Chatter on Web sites. Comments flung in presumed anonymity through cyberspace. Blogs that blend threads of truth with blankets of opinion and speculation.
Oftentimes, public input on the news of crimes and courts is merely reaction, or a discourse for stories of wrongdoing in a community.
But occasionally an Internet commenter - such as the online tipster who may be a new witness in the Jason Rose murder and arson trial - can hand police and courtroom counsel valuable information they may have missed otherwise.
"No investigation can reach out to everybody," said Lawrence police Capt. Dan Affalter, who heads the police detective unit. "We gather information, wherever it is. If that's the only way I can get it, I'll take it."
As more people gather in cyberspace to swap information and ideas, police and other investigative agencies look to the Web for information not found elsewhere, or buried in files or phone books miles away.
"There's just a myriad of information out there," said Jerry Wolfskill, director of the Police Academy at Johnson County Community College.
"The Internet has opened up a million different things. It's a tremendous tool."
Tracking a witness
On Feb. 9, police noticed a comment on an LJWorld.com message board offering information about Rose, the man charged with murder and arson in connection with the October 2005 fire at the Boardwalk Apartments.

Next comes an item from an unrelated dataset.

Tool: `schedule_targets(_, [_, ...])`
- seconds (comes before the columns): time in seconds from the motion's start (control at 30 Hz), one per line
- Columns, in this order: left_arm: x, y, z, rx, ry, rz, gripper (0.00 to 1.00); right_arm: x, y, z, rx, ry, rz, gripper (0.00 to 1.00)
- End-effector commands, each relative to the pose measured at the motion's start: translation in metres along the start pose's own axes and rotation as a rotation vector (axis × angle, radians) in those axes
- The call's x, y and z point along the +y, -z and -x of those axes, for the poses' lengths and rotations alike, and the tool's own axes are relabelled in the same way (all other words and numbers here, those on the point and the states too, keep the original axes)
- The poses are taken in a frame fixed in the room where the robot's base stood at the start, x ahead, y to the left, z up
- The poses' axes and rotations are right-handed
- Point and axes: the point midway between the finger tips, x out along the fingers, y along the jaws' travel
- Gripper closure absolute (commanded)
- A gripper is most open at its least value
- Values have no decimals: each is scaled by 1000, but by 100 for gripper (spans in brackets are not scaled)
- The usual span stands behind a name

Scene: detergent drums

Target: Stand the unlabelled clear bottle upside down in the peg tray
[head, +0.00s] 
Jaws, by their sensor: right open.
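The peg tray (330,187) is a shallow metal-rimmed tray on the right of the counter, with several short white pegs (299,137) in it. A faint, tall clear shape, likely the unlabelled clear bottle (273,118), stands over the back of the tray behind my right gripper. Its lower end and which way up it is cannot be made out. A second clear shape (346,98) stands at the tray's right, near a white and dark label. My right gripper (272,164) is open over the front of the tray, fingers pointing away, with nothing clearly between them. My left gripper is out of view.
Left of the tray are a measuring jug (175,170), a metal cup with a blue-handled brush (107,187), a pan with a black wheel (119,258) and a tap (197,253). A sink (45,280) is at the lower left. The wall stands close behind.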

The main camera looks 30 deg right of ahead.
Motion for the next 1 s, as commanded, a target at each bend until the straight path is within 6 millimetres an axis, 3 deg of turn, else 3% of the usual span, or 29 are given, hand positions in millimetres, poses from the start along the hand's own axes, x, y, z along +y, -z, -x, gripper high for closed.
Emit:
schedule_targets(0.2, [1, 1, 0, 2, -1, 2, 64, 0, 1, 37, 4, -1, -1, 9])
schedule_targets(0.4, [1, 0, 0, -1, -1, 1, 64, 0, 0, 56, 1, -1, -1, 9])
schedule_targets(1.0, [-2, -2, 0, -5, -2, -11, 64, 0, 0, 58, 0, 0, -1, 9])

The information seemed reliable, so police investigated the claim, even as Rose's trial entered the fourth day of testimony.

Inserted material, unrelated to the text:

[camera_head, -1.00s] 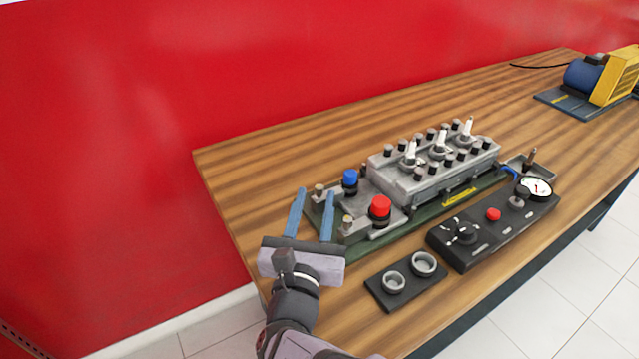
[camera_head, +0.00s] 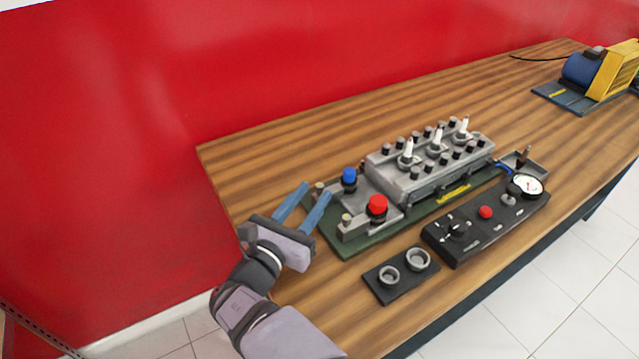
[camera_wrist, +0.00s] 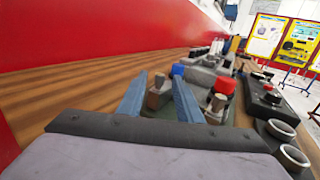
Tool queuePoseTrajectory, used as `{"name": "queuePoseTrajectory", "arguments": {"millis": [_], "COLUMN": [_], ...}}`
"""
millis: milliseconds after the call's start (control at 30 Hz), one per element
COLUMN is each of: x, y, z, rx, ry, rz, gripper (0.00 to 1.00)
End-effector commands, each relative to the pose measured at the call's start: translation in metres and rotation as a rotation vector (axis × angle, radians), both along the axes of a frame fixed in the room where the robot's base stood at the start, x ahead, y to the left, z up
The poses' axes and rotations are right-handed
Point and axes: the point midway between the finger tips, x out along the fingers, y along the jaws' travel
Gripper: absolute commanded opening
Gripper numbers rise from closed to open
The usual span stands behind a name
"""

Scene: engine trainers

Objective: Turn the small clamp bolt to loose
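A green base plate (camera_head: 345,247) carries two small upright bolts with tan heads at its left end. The far bolt (camera_head: 319,188) is close to my gripper's fingertips; the near bolt (camera_head: 346,220) stands to the right of them. I cannot tell which is the small clamp bolt. My gripper (camera_head: 316,189) is open, its two blue fingers pointing toward the plate. In the wrist view the far bolt (camera_wrist: 157,91) shows between the fingers, and the near bolt (camera_wrist: 217,105) is outside them on the right. Whether the fingers touch the far bolt cannot be told.
A blue cap (camera_head: 349,176) and a red cap (camera_head: 377,205) stand just right of the bolts, before a grey engine block (camera_head: 425,180). A black control panel (camera_head: 490,228) and a plate with two rings (camera_head: 400,275) lie in front. The wooden table (camera_head: 270,155) is clear behind.

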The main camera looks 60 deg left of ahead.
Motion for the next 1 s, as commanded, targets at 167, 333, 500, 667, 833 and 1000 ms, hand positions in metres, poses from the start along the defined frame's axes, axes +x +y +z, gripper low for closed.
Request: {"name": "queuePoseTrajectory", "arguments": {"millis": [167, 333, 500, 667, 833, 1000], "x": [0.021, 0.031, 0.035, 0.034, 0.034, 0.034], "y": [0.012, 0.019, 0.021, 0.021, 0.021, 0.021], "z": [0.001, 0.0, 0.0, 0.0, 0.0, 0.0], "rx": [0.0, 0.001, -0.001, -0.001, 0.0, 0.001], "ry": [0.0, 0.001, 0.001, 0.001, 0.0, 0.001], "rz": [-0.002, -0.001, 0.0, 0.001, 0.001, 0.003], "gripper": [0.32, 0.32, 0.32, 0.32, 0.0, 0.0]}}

Within hours, police had learned the identity of the commenter, and by Feb. 12, District Attorney Charles Branson had asked District Judge Jack Murphy to allow the witness.
The judge ruled that the new witness' testimony should be heard. But out of fairness to the defense, the judge called a mistrial and set a new trial date for April 30.

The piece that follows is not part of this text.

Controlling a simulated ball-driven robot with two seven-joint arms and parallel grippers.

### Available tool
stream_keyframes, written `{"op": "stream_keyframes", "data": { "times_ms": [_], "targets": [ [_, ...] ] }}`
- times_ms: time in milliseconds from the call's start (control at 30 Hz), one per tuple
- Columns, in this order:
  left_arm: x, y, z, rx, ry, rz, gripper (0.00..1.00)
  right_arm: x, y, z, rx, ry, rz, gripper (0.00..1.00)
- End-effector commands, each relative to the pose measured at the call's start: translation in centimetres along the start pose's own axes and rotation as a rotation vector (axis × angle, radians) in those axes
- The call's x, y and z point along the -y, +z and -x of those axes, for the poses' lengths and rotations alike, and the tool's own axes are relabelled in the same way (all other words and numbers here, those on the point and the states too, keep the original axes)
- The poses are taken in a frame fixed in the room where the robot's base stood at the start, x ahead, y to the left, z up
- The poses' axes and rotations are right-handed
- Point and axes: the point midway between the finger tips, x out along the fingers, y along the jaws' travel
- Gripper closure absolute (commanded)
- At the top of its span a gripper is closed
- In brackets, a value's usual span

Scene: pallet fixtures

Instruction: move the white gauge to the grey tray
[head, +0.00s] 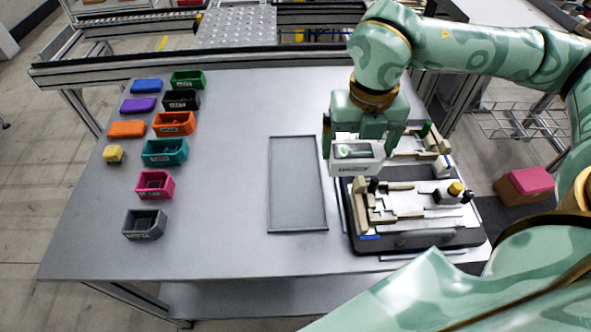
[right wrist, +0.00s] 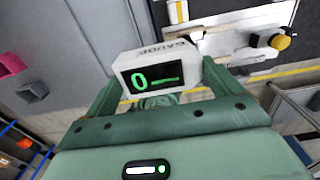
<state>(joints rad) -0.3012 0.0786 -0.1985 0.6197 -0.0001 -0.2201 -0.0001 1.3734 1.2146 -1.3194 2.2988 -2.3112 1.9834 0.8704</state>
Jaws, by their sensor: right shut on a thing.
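The white gauge (head: 357,158) is a box with a dark display and green digits. It is held up above the left side of the pallet fixture in the head view. My right gripper (head: 359,146) is shut on it. The gauge also shows between the fingers in the right wrist view (right wrist: 157,75), its display reading a green 0. The grey tray (head: 297,185) is a flat, empty rectangle with a low rim, lying on the table just left of the gauge. My left gripper does not show in either view.
The black pallet (head: 430,238) with beige fixture parts and a yellow-topped knob (head: 455,188) lies right of the tray. Several coloured bins, including a grey bin (head: 144,224) and a pink bin (head: 155,185), stand at the table's left. The table between bins and tray is clear.

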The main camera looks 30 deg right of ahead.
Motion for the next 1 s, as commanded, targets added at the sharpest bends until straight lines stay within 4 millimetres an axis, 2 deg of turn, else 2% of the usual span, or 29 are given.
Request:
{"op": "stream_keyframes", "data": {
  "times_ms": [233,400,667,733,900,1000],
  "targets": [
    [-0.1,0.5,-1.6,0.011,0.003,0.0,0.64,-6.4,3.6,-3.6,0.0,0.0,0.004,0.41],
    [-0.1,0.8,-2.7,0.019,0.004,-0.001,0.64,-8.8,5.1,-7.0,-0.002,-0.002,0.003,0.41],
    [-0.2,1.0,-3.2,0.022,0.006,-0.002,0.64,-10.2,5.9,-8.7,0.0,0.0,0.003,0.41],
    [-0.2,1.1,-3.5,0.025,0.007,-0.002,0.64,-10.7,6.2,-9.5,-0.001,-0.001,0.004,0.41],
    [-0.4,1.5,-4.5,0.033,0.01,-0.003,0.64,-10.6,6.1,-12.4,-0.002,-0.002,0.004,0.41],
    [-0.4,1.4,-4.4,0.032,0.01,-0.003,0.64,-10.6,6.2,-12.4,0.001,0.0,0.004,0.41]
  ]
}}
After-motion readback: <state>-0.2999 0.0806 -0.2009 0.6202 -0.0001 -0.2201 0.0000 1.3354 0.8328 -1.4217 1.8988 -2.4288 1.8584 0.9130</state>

Branson said he was impressed by law enforcement efforts to track down the new witness - something that wouldn't have occurred without the Internet.
Affalter said he couldn't comment on the Rose case specifically, but said that for detectives, tips on crimes don't always happen the way he would prefer: face to face.
The county tips hot line can be a resource, Affalter said, but it has its limitations. For example, if someone calls with information that can't be verified or doesn't match up to the story so far, police often can't use it.
Plus, he said, if an anonymous tipster calls with very specific information no one else has, it's almost always unusable unless the person comes forward. The phone lines aren't monitored, and those lines don't use caller ID, he said.
But tips on Internet chatboards or blogs are different, Affalter said. Those types of communication - whether messages on a chat board or e-mail - can be traced back to users through the servers that companies and chat sites use to collect information.
"I guess a lot of simple users like me think that their Internet communications are private," he said. "But they're never totally private."
Already a tool
Although looking toward the Web for leads will become a larger part of police work as the Internet grows, it already plays a critical role in solving some crimes, said John Green, associate director at the Kansas Law Enforcement Training Center.
For example, child predator investigations focus almost entirely on the Internet in many Kansas jurisdictions.
In Wichita, the Internet Crimes Against Children task force uses the Internet to learn the names and identities of people who hang out in chat rooms instead of on street corners.
"There's a big computer awareness out there," Green said. "For child crimes, it's already there."
Green said the fact that Lawrence police found a tipster for a major crime such as the Boardwalk Apartments fire online didn't surprise him. It's just good police work, he said.
And, he added, "We're just beginning."